As COP27 was progressing in Sharm El-Sheikh, Egypt, Vijay Vaitheeswaran, the global energy and climate innovation editor of The Economist, made a compelling observation. He said, “We will see a much stronger focus on how the energy industry itself can play a role as a decarboniser. It’s about, in my view, a grown-up way of understanding that the oil and gas is here to stay. A number of countries, especially emerging markets, are going to rely on it.”
This resonates strongly in India – a rich emerging market that caters to a population of 1.32 billion and is expanding. For countries such as ours, especially, understanding the true scope and potential of the traditional energy industry will be pivotal to long-term sustainable energy transition. Indeed, in this regard, COP27 has been heartening as the first UN Climate Change summit where oil and gas executives were welcomed to official proceedings.
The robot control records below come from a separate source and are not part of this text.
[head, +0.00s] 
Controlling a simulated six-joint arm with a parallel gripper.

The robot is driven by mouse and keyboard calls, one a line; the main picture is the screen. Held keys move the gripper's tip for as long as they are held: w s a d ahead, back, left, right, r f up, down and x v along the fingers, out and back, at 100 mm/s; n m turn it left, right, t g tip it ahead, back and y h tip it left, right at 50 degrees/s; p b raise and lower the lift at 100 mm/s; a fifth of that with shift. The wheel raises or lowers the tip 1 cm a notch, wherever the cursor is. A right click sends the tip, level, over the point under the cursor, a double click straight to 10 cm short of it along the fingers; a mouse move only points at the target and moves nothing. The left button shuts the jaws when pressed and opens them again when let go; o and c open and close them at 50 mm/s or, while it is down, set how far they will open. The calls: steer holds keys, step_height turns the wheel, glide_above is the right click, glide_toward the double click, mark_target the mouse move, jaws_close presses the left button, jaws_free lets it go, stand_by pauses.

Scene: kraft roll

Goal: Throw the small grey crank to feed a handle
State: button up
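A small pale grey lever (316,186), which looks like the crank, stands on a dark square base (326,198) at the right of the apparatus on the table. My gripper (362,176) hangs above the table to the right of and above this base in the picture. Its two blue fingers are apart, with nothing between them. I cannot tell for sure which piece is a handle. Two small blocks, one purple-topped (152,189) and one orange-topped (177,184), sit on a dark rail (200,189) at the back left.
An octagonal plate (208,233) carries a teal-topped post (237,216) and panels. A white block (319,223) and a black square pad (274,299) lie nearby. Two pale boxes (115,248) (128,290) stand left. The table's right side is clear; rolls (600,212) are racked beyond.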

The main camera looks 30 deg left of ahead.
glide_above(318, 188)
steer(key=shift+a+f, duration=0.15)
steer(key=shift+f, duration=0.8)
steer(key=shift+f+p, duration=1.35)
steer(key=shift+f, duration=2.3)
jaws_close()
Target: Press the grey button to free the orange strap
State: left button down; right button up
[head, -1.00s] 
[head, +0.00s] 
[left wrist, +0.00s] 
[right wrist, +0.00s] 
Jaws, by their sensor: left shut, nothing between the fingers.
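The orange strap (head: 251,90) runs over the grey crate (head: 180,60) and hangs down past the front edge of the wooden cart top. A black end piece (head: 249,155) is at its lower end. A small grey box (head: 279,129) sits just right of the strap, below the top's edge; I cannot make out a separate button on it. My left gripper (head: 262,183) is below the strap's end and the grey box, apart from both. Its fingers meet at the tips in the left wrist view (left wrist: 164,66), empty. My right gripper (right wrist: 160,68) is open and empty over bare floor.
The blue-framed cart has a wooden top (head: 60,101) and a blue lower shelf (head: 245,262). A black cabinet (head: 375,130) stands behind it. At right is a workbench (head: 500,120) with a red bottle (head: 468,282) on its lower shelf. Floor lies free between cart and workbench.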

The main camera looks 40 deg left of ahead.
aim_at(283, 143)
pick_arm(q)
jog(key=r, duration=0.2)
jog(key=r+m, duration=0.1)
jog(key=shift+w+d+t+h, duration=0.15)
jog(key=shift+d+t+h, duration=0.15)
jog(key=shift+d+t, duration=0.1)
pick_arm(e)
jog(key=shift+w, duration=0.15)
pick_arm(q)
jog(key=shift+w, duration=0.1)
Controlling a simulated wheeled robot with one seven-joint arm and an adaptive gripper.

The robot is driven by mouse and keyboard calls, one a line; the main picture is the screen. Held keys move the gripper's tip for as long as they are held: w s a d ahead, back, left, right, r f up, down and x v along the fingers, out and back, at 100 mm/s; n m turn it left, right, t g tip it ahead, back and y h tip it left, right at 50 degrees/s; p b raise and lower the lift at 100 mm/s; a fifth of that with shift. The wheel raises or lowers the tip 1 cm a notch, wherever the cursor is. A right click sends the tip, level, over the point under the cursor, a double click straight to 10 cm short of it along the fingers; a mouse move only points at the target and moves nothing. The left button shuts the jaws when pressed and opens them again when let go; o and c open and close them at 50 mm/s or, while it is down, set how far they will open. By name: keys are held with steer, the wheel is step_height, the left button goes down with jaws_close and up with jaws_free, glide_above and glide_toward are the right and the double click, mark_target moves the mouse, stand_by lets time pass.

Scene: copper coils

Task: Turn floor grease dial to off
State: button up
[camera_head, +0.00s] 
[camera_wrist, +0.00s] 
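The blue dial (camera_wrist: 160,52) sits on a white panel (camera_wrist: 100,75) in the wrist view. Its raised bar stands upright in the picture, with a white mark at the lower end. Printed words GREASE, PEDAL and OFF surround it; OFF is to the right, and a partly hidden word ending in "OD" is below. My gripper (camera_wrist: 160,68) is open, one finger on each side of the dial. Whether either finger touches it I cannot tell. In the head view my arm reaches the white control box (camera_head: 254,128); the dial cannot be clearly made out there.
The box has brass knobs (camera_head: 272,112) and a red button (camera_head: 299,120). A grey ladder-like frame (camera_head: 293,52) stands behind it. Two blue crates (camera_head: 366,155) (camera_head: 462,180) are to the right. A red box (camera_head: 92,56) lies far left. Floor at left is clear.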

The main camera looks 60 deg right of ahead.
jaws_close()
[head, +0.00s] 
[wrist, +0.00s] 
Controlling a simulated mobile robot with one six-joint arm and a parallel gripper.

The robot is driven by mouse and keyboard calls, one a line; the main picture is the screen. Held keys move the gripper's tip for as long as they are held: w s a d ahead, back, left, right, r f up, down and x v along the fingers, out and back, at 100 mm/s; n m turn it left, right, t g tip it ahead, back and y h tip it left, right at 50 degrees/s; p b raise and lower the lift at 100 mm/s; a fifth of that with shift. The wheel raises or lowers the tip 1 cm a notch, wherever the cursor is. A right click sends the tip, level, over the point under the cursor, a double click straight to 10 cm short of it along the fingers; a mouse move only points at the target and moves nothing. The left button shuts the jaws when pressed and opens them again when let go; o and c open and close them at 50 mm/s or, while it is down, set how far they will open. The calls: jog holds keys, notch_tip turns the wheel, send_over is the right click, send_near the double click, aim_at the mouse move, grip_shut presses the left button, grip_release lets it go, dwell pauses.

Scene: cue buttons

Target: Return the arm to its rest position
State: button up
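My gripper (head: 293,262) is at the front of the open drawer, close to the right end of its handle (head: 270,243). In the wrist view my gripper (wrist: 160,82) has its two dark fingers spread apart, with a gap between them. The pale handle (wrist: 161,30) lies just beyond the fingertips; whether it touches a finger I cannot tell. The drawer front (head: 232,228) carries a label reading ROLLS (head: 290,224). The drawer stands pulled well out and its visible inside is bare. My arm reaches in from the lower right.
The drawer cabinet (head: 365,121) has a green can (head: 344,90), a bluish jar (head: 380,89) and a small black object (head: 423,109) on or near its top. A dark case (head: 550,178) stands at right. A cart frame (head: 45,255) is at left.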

With energy continuing to be central to the livelihoods of billions of people, switching off the tap is not an option; the real deal is to ensure that the energy sector transitions into a ‘clean regime’ and that is happening already. India has been unequivocal in this stance. It has always advocated for clean energy transition that does not stymie development, and this is reflected in the Long-Term Low Emission Development Strategy launched by Bhupender Yadav, Union Minister for Environment, Forest and Climate Change. This is also reflected in the nation’s commitment to the rational utilization of national resources with due regard to energy security.
What then would be the key takeaways for India – and the world – from COP27?
Energy security is central to climate progress
India’s position at COP27 is a message to the world – especially on the need to accept the realities of all developing nations – that low carbon development transition in the energy sector should not impact energy security, energy access and development. Energy security is not at odds with climate action as UAE’s Special Envoy for Climate Change, Dr Sultan Al Jaber observed, “We need maximum energy, minimum emissions.” For this, it is important to pursue all pathways, without wavering on the commitment to cut emissions of the current energy infrastructure – a position that Union Minister for Petroleum and Natural Gas Hardeep Singh Puri concurred to in a media interview.
Energy transition requires holistic solutions
The pathway to Net Zero requires an energy transition strategy that is holistic. In addition to embracing low-emission energy production pathways, supported by advanced technology that enhances the efficiency of operations, it is important to integrate the possibilities offered by solar, wind, geothermal and hydrogen. It is also important that we tap into nature-based solutions for decarbonization such as developing green belts, encouraging biodiversity growth and developing appropriate carbon sinks. The energy sector in India has already made commendable progress in this regard, especially in harnessing geothermal energy from repurposed wells, and converting pipelines to solar.